(Records of robot episodes)
______________________________
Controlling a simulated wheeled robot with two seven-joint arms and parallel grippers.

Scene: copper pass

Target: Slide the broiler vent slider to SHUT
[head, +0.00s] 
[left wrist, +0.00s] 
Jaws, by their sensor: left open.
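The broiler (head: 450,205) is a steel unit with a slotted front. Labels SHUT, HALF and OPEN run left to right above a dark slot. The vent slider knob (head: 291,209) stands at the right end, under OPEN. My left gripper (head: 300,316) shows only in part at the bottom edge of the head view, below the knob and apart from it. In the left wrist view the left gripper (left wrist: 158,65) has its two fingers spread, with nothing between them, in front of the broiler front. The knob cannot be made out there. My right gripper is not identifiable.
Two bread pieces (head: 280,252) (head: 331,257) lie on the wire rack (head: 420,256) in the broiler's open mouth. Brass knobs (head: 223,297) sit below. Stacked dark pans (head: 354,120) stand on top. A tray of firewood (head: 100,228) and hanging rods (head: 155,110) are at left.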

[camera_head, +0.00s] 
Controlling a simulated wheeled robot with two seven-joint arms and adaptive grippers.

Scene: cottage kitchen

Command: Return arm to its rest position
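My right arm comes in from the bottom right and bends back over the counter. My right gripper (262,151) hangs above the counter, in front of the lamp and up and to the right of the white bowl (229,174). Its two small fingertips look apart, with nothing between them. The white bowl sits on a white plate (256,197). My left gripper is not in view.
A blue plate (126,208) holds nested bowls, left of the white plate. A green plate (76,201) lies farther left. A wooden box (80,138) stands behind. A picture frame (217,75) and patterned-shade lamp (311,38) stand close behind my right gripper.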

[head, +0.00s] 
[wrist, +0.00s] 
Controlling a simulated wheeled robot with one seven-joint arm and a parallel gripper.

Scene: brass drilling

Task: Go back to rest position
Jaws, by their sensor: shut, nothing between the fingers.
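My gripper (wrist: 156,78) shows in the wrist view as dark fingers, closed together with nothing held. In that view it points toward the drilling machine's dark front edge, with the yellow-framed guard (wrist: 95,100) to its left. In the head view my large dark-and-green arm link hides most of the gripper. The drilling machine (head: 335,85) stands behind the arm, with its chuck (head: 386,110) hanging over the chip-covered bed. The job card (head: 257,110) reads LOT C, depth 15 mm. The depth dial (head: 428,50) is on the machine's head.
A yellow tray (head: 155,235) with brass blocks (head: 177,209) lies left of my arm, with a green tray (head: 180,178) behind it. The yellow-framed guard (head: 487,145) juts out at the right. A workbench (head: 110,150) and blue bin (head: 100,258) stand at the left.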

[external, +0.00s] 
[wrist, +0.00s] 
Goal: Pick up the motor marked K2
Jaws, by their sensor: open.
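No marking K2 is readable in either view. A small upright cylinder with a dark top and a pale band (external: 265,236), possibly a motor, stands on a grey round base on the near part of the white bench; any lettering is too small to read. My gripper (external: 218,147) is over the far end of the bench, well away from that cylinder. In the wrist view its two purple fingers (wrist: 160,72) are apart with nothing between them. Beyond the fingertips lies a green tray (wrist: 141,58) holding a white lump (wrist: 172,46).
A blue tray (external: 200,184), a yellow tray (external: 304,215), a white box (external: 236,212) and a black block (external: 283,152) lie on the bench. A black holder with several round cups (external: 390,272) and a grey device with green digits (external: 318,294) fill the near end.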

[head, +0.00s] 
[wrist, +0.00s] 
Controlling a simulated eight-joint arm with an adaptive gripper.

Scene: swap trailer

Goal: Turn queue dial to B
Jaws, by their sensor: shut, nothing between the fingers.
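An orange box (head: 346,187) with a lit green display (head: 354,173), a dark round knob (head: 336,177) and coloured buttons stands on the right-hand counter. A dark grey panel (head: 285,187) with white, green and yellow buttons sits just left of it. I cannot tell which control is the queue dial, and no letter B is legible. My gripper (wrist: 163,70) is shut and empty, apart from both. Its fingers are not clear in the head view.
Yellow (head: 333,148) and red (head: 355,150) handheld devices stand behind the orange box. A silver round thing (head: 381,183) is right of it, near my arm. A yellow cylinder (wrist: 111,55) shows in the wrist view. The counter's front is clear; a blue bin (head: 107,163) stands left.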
______________________________
To do:
Please repeat the listing exactly, with nothing left out.

Exercise answer:
Controlling a simulated wheeled robot with two seven-joint arms and parallel grippers.

Scene: copper pass

Target: Slide the broiler vent slider to SHUT
[head, +0.00s] 
[left wrist, +0.00s] 
Jaws, by their sensor: left open.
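The broiler (head: 450,205) is a steel unit with a slotted front. Labels SHUT, HALF and OPEN run left to right above a dark slot. The vent slider knob (head: 291,209) stands at the right end, under OPEN. My left gripper (head: 300,316) shows only in part at the bottom edge of the head view, below the knob and apart from it. In the left wrist view the left gripper (left wrist: 158,65) has its two fingers spread, with nothing between them, in front of the broiler front. The knob cannot be made out there. My right gripper is not identifiable.
Two bread pieces (head: 280,252) (head: 331,257) lie on the wire rack (head: 420,256) in the broiler's open mouth. Brass knobs (head: 223,297) sit below. Stacked dark pans (head: 354,120) stand on top. A tray of firewood (head: 100,228) and hanging rods (head: 155,110) are at left.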

[camera_head, +0.00s] 
Controlling a simulated wheeled robot with two seven-joint arms and adaptive grippers.

Scene: cottage kitchen

Command: Return arm to its rest position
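My right arm comes in from the bottom right and bends back over the counter. My right gripper (262,151) hangs above the counter, in front of the lamp and up and to the right of the white bowl (229,174). Its two small fingertips look apart, with nothing between them. The white bowl sits on a white plate (256,197). My left gripper is not in view.
A blue plate (126,208) holds nested bowls, left of the white plate. A green plate (76,201) lies farther left. A wooden box (80,138) stands behind. A picture frame (217,75) and patterned-shade lamp (311,38) stand close behind my right gripper.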

[head, +0.00s] 
[wrist, +0.00s] 
Controlling a simulated wheeled robot with one seven-joint arm and a parallel gripper.

Scene: brass drilling

Task: Go back to rest position
Jaws, by their sensor: shut, nothing between the fingers.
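My gripper (wrist: 156,78) shows in the wrist view as dark fingers, closed together with nothing held. In that view it points toward the drilling machine's dark front edge, with the yellow-framed guard (wrist: 95,100) to its left. In the head view my large dark-and-green arm link hides most of the gripper. The drilling machine (head: 335,85) stands behind the arm, with its chuck (head: 386,110) hanging over the chip-covered bed. The job card (head: 257,110) reads LOT C, depth 15 mm. The depth dial (head: 428,50) is on the machine's head.
A yellow tray (head: 155,235) with brass blocks (head: 177,209) lies left of my arm, with a green tray (head: 180,178) behind it. The yellow-framed guard (head: 487,145) juts out at the right. A workbench (head: 110,150) and blue bin (head: 100,258) stand at the left.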

[external, +0.00s] 
[wrist, +0.00s] 
Goal: Pick up the motor marked K2
Jaws, by their sensor: open.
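No marking K2 is readable in either view. A small upright cylinder with a dark top and a pale band (external: 265,236), possibly a motor, stands on a grey round base on the near part of the white bench; any lettering is too small to read. My gripper (external: 218,147) is over the far end of the bench, well away from that cylinder. In the wrist view its two purple fingers (wrist: 160,72) are apart with nothing between them. Beyond the fingertips lies a green tray (wrist: 141,58) holding a white lump (wrist: 172,46).
A blue tray (external: 200,184), a yellow tray (external: 304,215), a white box (external: 236,212) and a black block (external: 283,152) lie on the bench. A black holder with several round cups (external: 390,272) and a grey device with green digits (external: 318,294) fill the near end.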

[head, +0.00s] 
[wrist, +0.00s] 
Controlling a simulated eight-joint arm with an adaptive gripper.

Scene: swap trailer

Goal: Turn queue dial to B
Jaws, by their sensor: shut, nothing between the fingers.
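An orange box (head: 346,187) with a lit green display (head: 354,173), a dark round knob (head: 336,177) and coloured buttons stands on the right-hand counter. A dark grey panel (head: 285,187) with white, green and yellow buttons sits just left of it. I cannot tell which control is the queue dial, and no letter B is legible. My gripper (wrist: 163,70) is shut and empty, apart from both. Its fingers are not clear in the head view.
Yellow (head: 333,148) and red (head: 355,150) handheld devices stand behind the orange box. A silver round thing (head: 381,183) is right of it, near my arm. A yellow cylinder (wrist: 111,55) shows in the wrist view. The counter's front is clear; a blue bin (head: 107,163) stands left.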

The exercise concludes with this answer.